Levy não aceita mudar superávit
Em conversas com senadores na semana passada, Levy deixou clara sua intenção de não reduzir a meta. No entanto, disse ter consciência da resistência do Congresso em aprovar o ajuste fiscal e sinalizou que há margem para negociar as propostas. Mas, segundo senadores que estiveram com ele, o ministro avisou que se as mudanças resultarem em perda de receitas, terá que cortar gastos para compensar as perdas.
O contingenciamento que será anunciado nas próximas semanas está estimado em algo entre R$ 60 bilhões e R$ 80 bilhões. Outra arma para garantir a meta virá das receitas.

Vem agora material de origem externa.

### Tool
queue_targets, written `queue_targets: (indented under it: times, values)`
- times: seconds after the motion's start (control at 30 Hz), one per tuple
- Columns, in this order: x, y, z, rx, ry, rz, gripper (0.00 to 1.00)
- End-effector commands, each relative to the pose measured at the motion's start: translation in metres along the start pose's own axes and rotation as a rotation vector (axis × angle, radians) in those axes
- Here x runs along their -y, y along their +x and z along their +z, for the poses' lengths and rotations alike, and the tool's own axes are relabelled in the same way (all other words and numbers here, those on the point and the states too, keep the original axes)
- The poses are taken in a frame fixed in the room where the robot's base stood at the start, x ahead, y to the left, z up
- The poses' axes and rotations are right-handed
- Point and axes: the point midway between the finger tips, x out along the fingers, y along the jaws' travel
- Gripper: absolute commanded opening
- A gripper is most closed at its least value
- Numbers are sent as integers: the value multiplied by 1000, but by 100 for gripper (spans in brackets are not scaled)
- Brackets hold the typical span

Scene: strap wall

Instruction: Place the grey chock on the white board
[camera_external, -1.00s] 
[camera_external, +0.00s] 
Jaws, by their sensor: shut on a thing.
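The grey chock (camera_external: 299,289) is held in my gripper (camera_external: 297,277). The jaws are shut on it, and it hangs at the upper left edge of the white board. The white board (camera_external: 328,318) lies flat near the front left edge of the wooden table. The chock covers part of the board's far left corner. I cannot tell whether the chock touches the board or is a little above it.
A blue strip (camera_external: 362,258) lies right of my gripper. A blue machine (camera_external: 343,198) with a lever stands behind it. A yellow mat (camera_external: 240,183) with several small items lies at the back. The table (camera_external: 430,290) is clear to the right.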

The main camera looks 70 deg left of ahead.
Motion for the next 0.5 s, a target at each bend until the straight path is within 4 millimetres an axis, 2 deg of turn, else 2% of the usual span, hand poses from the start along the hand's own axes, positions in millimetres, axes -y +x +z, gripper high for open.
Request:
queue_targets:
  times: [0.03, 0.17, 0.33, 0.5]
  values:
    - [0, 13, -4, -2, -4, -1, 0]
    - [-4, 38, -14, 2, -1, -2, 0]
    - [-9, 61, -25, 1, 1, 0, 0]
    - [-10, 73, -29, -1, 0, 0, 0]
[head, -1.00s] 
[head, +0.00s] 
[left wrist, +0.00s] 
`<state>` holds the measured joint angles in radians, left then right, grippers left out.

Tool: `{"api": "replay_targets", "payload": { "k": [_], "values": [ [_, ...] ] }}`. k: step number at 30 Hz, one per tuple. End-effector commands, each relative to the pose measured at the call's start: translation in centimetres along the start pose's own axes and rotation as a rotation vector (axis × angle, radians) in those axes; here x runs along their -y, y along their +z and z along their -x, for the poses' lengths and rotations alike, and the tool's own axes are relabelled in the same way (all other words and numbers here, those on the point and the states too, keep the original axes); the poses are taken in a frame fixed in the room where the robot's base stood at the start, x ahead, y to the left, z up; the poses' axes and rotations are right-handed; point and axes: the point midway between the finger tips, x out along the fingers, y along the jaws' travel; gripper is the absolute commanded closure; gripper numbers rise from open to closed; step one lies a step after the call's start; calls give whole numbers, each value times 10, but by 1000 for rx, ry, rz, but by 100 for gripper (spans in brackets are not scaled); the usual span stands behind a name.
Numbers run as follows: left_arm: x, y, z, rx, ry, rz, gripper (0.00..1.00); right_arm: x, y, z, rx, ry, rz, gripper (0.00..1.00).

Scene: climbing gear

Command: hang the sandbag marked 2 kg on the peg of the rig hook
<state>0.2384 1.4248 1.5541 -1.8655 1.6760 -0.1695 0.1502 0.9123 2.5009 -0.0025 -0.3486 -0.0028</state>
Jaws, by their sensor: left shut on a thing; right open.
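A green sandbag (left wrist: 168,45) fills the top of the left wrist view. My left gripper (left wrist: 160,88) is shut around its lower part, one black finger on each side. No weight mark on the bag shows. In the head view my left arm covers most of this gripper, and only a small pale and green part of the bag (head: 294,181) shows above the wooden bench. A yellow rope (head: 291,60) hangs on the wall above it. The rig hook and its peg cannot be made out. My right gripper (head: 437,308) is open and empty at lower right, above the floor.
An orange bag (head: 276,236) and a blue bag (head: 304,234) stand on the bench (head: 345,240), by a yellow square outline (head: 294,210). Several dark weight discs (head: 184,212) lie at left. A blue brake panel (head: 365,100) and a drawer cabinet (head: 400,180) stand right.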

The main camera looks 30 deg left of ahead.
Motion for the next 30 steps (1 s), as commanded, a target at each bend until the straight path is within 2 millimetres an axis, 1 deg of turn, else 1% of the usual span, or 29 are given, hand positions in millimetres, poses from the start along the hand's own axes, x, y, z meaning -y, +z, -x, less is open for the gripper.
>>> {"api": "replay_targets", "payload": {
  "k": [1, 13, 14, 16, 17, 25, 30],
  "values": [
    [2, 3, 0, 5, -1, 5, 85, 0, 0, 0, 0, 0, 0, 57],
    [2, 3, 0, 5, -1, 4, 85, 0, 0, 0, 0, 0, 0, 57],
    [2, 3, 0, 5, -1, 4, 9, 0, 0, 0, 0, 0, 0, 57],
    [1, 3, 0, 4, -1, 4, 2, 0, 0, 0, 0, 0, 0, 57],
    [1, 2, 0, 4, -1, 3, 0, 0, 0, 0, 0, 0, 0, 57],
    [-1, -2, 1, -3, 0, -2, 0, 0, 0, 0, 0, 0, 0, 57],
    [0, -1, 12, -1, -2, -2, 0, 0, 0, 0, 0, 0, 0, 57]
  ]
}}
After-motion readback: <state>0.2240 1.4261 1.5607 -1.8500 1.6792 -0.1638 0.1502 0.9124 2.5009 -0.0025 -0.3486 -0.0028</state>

O governo já estuda, por exemplo, a possibilidade de passar a tributar com Imposto de Renda heranças, doações e transmissão de bens.
Desde que percebeu que no Congresso as medidas provisórias (MPs) 664 e 665 - que restringem o acesso a benefícios trabalhistas e previdenciários - não seriam aprovadas sem alterações, o ministro da Fazenda também adotou uma postura mais conciliatória. Começou a explicar ao Parlamento a importância do retorno da confiança dos investidores para a retomada do crescimento e para a manutenção do grau de investimento das agências de classificação de risco.
Ele adotou uma postura bem diferente da presidente Dilma que, em conversa com Renan Calheiros, presidente do Senado, na última quarta-feira, disse que o ajuste tem que ser feito e que o Congresso tem que "dar o exemplo". O tom da presidente desagradou ao Congresso mais uma vez. E isso coloca mais combustível na relação ruim entre os dois Poderes.